Writer's picture: Isobel GrahamIsobel Graham

Updated: Mar 29, 2023

I was very nervous for our first performance and I wanted to bring the best version of each character I’ve built, but I was very proud of the work I produced during the first performance of our show. As a company, we spoke about how we felt the audience didn’t receive the performance well because there wasn’t much laughter throughout the piece, but I still thought they enjoyed it without showing it as much. There are more reasons than just comedy to know that the audience are soaking in the information, people react to things differently and I was happy that I got the opportunity to discuss with my family how they were feeling about the show and what it meant to them. They said they found the story confusing at points but there were some funny moments inside of the show, but they felt it was insensitive to laugh because even though it’s funny, there are a lot of sensitive moments that surround the comedic ones and they didn’t feel it was appropriate which I agree with and would feel the same if I was in the audience, and I think we need to take this mindset into our final performance tomorrow. I was prepared for the audience to be confused at some elements of the story as it took me a while to read and digest the play when we first picked it, and the rehearsal process did elevate my knowledge of each story, but I knew if it took me that long to comprehend the piece, the audience would struggle too.


However, something that I was very proud of during our first performance was the emotion I was able to portray during Faith In Ourselves. I’ve been on a massive journey with Anya and the moment I first read the scene and realised how complex it was, I knew it was going to be a challenge. I enjoyed going through emotional workshops, looking at what Anya’s facing and channelling this into my previous experiences and what would work for me to tap into these emotions. I kept attempting to put myself in her shoes but I never got much out of it and as much as I researched refugees and families being torn apart in these situations, I could never develop the right emotion for this scene and it made me really frustrated. My aim for this process was to showcase myself in a different light, as I’m used to playing the child or the comedic character, which I have in this process and I’ve really enjoyed it, but I want people to see that I can be so much more than that, that I’ve been working on developing my versatility and I wanted to challenge myself into feeling this kind of emotion as I haven’t had the opportunity to explore this more. I was getting heavily annoyed with the work I was producing but after we were told to strip the scene back and look for the honesty inside of it, I felt more comfortable with portraying that emotion without worrying about heightening the character, and during the run we did after these notes, I was able to tap into these emotions so easily but really immersing myself in the scene and getting so caught up in the action, almost so much that I forgot my lines.
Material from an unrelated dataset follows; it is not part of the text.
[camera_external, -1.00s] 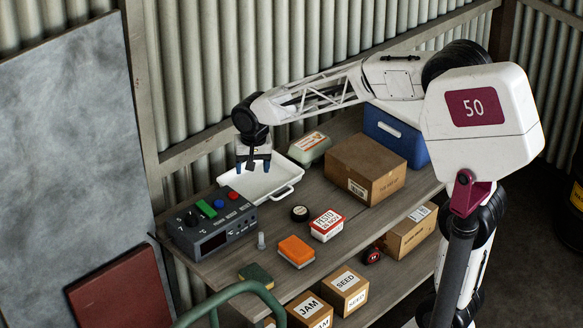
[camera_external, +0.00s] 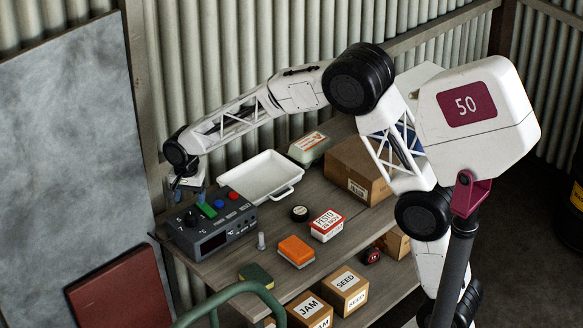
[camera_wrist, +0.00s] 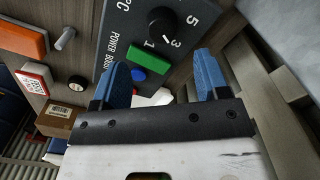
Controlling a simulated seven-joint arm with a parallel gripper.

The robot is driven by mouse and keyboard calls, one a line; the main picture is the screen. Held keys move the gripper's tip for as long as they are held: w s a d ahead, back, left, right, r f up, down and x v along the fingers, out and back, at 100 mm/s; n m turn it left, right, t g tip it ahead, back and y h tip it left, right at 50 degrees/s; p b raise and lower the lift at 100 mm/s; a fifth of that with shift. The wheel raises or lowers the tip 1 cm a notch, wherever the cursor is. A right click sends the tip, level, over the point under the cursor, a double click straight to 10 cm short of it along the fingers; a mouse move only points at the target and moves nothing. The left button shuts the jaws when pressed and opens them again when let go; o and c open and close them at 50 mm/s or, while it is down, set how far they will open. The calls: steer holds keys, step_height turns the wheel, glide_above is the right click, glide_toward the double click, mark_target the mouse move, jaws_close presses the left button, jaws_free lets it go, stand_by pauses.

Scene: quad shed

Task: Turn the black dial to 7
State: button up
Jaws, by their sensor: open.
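The black dial (camera_external: 190,219) sits on top of the grey control box (camera_external: 217,243) at the left end of the bench. In the wrist view the dial (camera_wrist: 163,21) is at the top, with the numbers 1, 3 and 5 printed beside it. My gripper (camera_external: 190,194) is open and empty, with blue fingertips just above and behind the dial end of the box. In the wrist view my gripper (camera_wrist: 162,72) has its fingers apart, with the dial beyond the gap between them and apart from both.
A green button (camera_external: 206,209), a blue button (camera_external: 219,203) and a red button (camera_external: 234,195) line the box beside the dial. A white tray (camera_external: 286,192) lies behind. A small grey cylinder (camera_external: 261,241) and an orange-topped block (camera_external: 296,251) stand to the right.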

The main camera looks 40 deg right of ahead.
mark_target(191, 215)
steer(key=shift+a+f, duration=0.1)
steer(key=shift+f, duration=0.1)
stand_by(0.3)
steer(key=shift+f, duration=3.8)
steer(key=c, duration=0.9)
I managed to get myself into the same position tonight and I was so proud and happy of the work I created. It felt much more true to the characters and the story, and it's the strongest and most emotionally invested performance I feel like I’ve given since the process began.
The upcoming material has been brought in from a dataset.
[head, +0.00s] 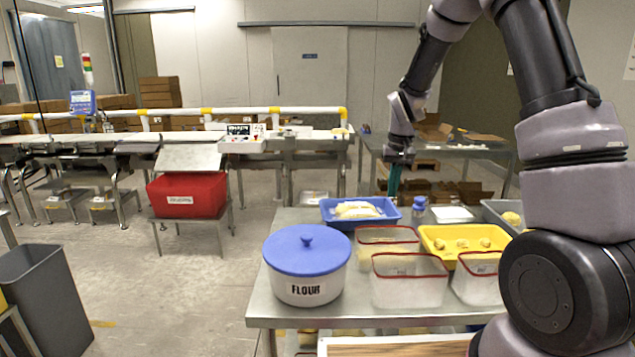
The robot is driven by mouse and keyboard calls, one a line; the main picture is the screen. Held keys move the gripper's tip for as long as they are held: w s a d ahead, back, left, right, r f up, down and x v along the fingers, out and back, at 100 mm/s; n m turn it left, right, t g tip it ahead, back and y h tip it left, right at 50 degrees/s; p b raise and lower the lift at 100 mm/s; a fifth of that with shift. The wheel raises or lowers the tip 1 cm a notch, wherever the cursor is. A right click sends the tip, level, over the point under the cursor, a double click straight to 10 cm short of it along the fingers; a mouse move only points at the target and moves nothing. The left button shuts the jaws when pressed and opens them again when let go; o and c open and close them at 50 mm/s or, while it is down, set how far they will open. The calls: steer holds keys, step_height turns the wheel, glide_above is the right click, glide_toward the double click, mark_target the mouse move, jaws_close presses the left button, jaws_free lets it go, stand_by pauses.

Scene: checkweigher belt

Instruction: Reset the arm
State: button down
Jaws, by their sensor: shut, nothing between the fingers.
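My arm rises on the right of the head view, bends over at the top and hangs down near the middle right. My gripper (394,181) points down, shut and empty, above the back of the steel table (268,305). In the picture it is just behind and right of a blue tray (334,222) with pale items in it. It looks clear of the things on the table.
A flour tub (308,288) with a blue lid, red-rimmed clear bins (405,290), a yellow tray (440,245) and a small blue-capped bottle (419,208) crowd the table. A conveyor (190,137) and a red box (187,195) stand behind left. Floor at left centre is free.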

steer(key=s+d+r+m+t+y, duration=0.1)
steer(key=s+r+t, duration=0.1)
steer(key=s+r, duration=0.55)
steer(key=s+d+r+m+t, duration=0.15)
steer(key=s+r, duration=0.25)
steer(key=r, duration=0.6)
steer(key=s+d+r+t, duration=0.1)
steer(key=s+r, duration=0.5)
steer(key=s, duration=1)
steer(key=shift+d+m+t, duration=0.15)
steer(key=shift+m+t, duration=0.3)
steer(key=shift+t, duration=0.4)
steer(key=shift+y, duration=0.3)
A scene I really need to work on for the next performance is Untitled. I've really enjoyed developing the character for this scene and playing with the physicality and voice, but I sometimes lose this when I'm concentrating on the dialogue and this was one of the occasions where I let that happen. I started the scene with a really heightened character that I felt confident with after going away and developing even further after the notes we were given in our last rehearsal, but I let my nerves overpower me, which led to me worrying about the words, rushing through the dialogue and losing all signs of the character I started with. I was very disappointed with how I handled this and I was confident in the dialogue. I worked using my attempted dictionary to create an understanding of what opinions this person is trying to get across, and I was frustrated in how I handled this moment which may have led to even more confusion within the audience. For the next show, whenever I feel myself falling out of my character and instead of getting myself flustered, I think it would be important for me to take a breath, check in with myself as the actor as well as where the character is at this moment in time and make sure every word is enunciated, which this character in particular would do, when coping with complex dialogue. I'm very happy with how I learned this story, especially after being very confused by the premise, but now I need to embrace this character more and make sure I hit my objectives, not just for this scene but all of them.


Overall, I thought my performances throughout the first show were some of the best I've produced during this process. I found it really easy to tap into emotions because I lost myself in the scene, and after being frustrated about being able to do this I feel very proud that the first show gave me a chance to. Tonight, I want to go away and look at how, me as an individual and us as a company, can make the plot less confusing for the audience and look at some moments where we didn't emphasise the message enough, especially in moments that felt very rushed. I think it's important that we slow the pace down on a lot of the scenes and let the dust settle more, so the audience can soak up what they've just witnessed before we throw them into the next story. I was really proud of everyone's performances and I hope we can add to this even further tomorrow night!